Seuls ces joueurs et ces entraîneurs ont été les premiers gagnants de ce faux professionnalisme de notre football. Et peu à peu, leurs agents et certains de ces avocats du sport ont appris à gagner en pouvoir et en argent aussi. On ne parle plus de commissions gagnées et de plus-values, on parle maintenant d’agents décideurs et qui tracent les plans et influencent les choix des dirigeants.
Quand vous voyez des joueurs médiocres présents d’une saison à une autre et qui grillent d’autres joueurs plus talentueux, quand vous voyez les avantages mis dans les contrats de maints joueurs, quand vous constatez que certains entraîneurs, dont quelques-uns ayent une longue expérience, faire des choix incohérents et insister sur des joueurs ratés, vous ne pouvez que poser des questions.
Et sans se casser la tête, ces questions resteront en suspens. Parce que les dirigeants d’aujourd’hui sont en grande partie mal conseillés et certains d’entre eux voraces et cherchant à gagner de l’argent et du relationnel. Si on s’amuse à connaître les noms des agents des joueurs qui jouent toujours dans les clubs surtout favoris et ceux de la sélection, vous trouverez les mêmes agents qui reviennent !
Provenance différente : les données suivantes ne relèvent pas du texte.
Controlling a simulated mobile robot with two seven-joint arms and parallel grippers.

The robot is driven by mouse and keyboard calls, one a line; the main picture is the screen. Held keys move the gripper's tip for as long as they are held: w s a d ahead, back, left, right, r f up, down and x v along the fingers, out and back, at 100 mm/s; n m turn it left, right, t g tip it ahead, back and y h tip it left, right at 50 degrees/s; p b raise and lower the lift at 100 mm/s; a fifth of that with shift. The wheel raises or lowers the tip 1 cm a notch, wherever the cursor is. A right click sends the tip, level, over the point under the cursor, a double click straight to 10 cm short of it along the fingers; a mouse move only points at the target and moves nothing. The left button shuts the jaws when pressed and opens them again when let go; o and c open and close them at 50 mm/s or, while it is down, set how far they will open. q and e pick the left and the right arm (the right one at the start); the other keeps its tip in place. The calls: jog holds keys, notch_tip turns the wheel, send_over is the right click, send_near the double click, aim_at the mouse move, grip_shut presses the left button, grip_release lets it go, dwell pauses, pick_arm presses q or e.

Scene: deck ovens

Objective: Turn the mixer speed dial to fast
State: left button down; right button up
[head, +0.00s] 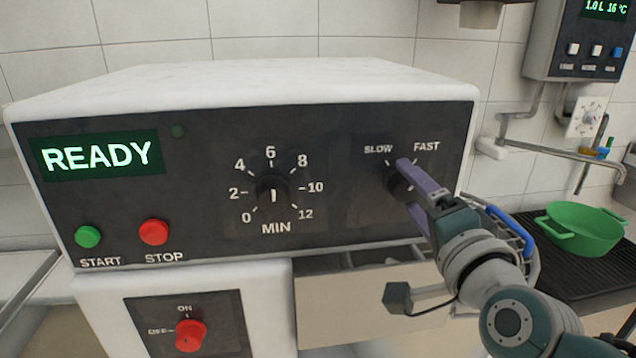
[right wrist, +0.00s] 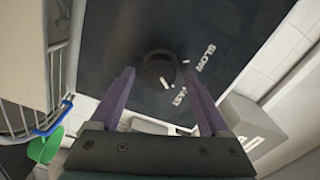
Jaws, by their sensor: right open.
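The mixer speed dial (head: 398,186) is a round black knob on the right part of the dark control panel, below the SLOW and FAST labels. My right gripper (head: 408,188) is open, its purple fingers reaching to either side of the dial. In the right wrist view the dial (right wrist: 160,68) sits just ahead of and between the open fingertips (right wrist: 158,76), with gaps on both sides. A white mark shows at the dial's edge near FAST; I cannot tell for certain whether it is the pointer. In the head view a finger partly covers the dial. My left gripper is out of view.
The panel also has a minute timer dial (head: 273,190), a green START button (head: 88,236), a red STOP button (head: 154,232) and a READY display (head: 97,156). A red on/off knob (head: 190,335) is below. A green pan (head: 583,228) stands at right.

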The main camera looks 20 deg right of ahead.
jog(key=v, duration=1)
Une poignée d’agents qui, maintenant, passent de l’autre côté, c’est-à-dire dans les comités directeurs. Tous les moyens sont bons pour imposer ses joueurs ou son entraîneur et pour barrer la route aux joueurs des agents concurrents. Mieux, les plateaux radios populaires et les émissions télé sont aussi un moyen très efficace pour le faire. Des agents de joueurs se transforment même en chroniqueurs. Une comédie noire !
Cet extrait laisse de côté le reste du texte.